"""

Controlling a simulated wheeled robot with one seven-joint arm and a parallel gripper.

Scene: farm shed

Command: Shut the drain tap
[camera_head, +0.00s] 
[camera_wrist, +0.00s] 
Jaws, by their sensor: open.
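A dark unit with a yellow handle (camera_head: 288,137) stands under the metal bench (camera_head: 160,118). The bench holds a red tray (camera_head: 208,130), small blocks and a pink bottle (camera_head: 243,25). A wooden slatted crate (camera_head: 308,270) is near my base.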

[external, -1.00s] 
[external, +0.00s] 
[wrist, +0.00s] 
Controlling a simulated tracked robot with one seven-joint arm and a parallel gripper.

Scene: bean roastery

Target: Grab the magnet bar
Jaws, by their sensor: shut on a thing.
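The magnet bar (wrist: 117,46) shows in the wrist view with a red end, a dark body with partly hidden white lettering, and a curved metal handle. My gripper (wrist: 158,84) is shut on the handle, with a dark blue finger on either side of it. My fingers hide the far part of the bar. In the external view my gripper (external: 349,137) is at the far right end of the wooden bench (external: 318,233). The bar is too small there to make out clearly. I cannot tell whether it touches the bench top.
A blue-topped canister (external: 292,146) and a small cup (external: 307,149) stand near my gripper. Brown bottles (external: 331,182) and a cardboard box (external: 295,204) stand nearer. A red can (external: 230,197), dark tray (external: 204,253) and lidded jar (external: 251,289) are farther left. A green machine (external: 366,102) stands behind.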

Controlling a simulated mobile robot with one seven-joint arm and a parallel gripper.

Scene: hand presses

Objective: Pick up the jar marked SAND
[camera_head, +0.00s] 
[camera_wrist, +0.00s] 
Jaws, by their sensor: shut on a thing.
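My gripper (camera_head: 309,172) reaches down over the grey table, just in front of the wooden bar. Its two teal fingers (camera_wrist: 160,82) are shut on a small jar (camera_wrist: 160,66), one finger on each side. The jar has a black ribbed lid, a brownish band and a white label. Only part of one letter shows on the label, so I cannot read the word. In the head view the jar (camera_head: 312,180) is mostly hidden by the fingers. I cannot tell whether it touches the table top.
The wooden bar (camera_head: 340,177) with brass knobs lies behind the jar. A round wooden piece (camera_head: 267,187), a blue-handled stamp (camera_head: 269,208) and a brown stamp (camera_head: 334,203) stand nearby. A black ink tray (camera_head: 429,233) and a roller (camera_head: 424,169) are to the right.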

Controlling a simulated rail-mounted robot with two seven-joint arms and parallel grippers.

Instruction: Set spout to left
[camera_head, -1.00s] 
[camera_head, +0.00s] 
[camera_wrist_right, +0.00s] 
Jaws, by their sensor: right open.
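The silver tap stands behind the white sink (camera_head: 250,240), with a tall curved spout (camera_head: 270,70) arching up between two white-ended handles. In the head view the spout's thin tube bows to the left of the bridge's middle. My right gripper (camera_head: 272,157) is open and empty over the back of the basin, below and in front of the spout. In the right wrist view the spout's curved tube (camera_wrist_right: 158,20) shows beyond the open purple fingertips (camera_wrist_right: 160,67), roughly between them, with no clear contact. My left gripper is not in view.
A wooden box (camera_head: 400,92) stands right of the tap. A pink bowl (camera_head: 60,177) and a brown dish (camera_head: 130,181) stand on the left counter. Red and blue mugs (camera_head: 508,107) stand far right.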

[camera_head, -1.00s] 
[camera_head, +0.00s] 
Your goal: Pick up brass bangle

"""

Read the data above. Pull out each line in which the string "robot" appears.

Controlling a simulated wheeled robot with one seven-joint arm and a parallel gripper.
Controlling a simulated tracked robot with one seven-joint arm and a parallel gripper.
Controlling a simulated mobile robot with one seven-joint arm and a parallel gripper.
Controlling a simulated rail-mounted robot with two seven-joint arms and parallel grippers.

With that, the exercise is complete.